The setting is supposed to be in some 'forbidden' area of Zork, where the land and the people have been cursed by someone whom the people refer to only as 'The Nemesis'. Stories of torment and torture and madness abound there, and four prominent citizens have disappeared (a General, a Concert Musician, a Bishop, and a Doctor). Some kind of conspiracy or foul play is suspected.
You have been sent to investigate, and your only clues about what may have happened come from the diary of your dead predecessor. He suggests that the four missing people must have been somehow valuable to the Nemesis, and that they lost their battle with him. He also suggests that the General's son, Lucien, and a little girl were somehow involved.
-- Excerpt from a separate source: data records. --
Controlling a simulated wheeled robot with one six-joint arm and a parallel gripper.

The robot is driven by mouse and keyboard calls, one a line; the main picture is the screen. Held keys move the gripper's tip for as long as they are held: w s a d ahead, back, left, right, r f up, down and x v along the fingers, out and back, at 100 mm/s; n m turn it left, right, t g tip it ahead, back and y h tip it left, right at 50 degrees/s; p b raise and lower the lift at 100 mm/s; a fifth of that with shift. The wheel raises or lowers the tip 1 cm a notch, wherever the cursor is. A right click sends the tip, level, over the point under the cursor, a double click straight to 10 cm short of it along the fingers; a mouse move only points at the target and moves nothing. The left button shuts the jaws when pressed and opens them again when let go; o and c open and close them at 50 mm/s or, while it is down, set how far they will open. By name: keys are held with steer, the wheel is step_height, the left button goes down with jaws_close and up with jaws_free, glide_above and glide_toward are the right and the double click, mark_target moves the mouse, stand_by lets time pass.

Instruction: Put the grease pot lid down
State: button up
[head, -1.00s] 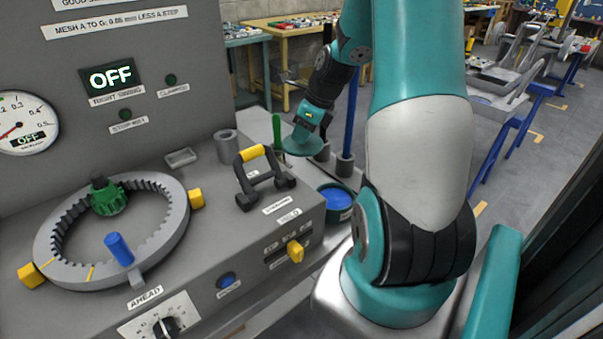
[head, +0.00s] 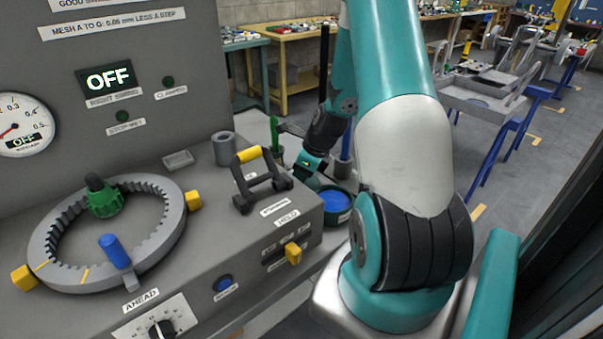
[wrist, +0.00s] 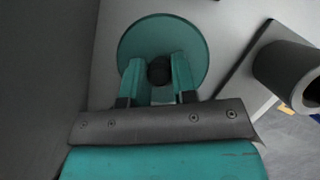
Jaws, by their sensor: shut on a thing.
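The grease pot lid (wrist: 160,32) is a teal disc with a dark knob in the wrist view. My gripper (wrist: 159,70) is shut on the knob, with one teal finger on each side. A pale grey surface lies beneath the lid; I cannot tell whether the lid touches it. In the head view my gripper (head: 304,166) is low behind the grey machine's handle, and the lid is mostly hidden there. The open grease pot (head: 336,203), dark green with blue grease inside, stands to its right, by the machine's corner.
The grey machine (head: 230,240) with a yellow-topped handle (head: 249,154) fills the left and front. A green-handled tool (head: 274,132) stands behind the handle. In the wrist view a dark grey cylinder (wrist: 290,75) stands at the right, near the pale surface's edge.

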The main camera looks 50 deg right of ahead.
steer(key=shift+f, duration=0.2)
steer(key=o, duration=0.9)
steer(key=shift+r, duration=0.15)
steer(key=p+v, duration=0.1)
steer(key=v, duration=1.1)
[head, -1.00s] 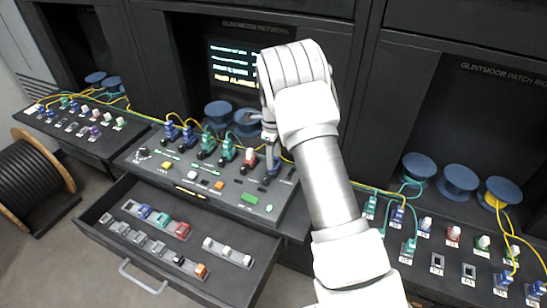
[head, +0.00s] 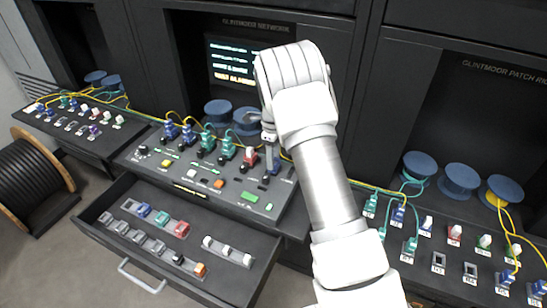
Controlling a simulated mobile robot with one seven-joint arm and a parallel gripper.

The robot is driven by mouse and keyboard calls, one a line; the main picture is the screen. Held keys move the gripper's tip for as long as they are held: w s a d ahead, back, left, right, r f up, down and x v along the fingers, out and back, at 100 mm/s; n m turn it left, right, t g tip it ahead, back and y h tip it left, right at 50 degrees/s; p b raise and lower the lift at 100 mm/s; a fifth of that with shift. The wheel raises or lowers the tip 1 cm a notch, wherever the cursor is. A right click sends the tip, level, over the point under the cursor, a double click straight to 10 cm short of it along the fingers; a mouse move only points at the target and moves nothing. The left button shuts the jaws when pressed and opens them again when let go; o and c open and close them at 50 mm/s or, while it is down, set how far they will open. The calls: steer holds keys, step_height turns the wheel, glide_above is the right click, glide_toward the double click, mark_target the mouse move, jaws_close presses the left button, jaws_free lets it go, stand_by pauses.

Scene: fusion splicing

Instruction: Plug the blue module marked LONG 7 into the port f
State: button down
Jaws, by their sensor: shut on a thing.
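My gripper (head: 269,140) is above the right part of the middle console (head: 187,187), pointing down. It is shut on a small dark blue piece (head: 273,166), which is low at the console's top face. The arm and fingers partly hide this piece, and its marking cannot be read. I cannot tell whether it is seated in a port or just above one. The port letters are too small to read, so port f cannot be picked out. A blue module (head: 143,209) also lies in the open drawer.
Left of my gripper, a red module (head: 250,156) and several teal and blue modules with cables stand on the console. The open drawer (head: 104,244) juts out below with grey, teal, red and white pieces. Spools (head: 246,121) stand behind. A patch panel (head: 425,262) is at right.

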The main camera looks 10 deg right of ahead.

But all you know for sure is that there is talk of black magic and alchemy (which searches for the secret elixir of Eternal Life) and that the four people were connected to each other in some way, all having been last seen heading for the Temple of Agrippa. And so you begin your investigation there.
This is a 1st Person, 3D, point and click game with full 360 degree movement. The graphics are detailed and realistic, the atmosphere is foreboding and oppressive, and the mood is deadly serious, with eerie sound effects and music. The story is morbid and engrossing, with numerous subplots, and it will keep you guessing until the very end. There is a full hour of dramatic live-action video included, with 14 Hollywood actors, all directed by Joe Napolitano ('The X-Files' and 'Murder One').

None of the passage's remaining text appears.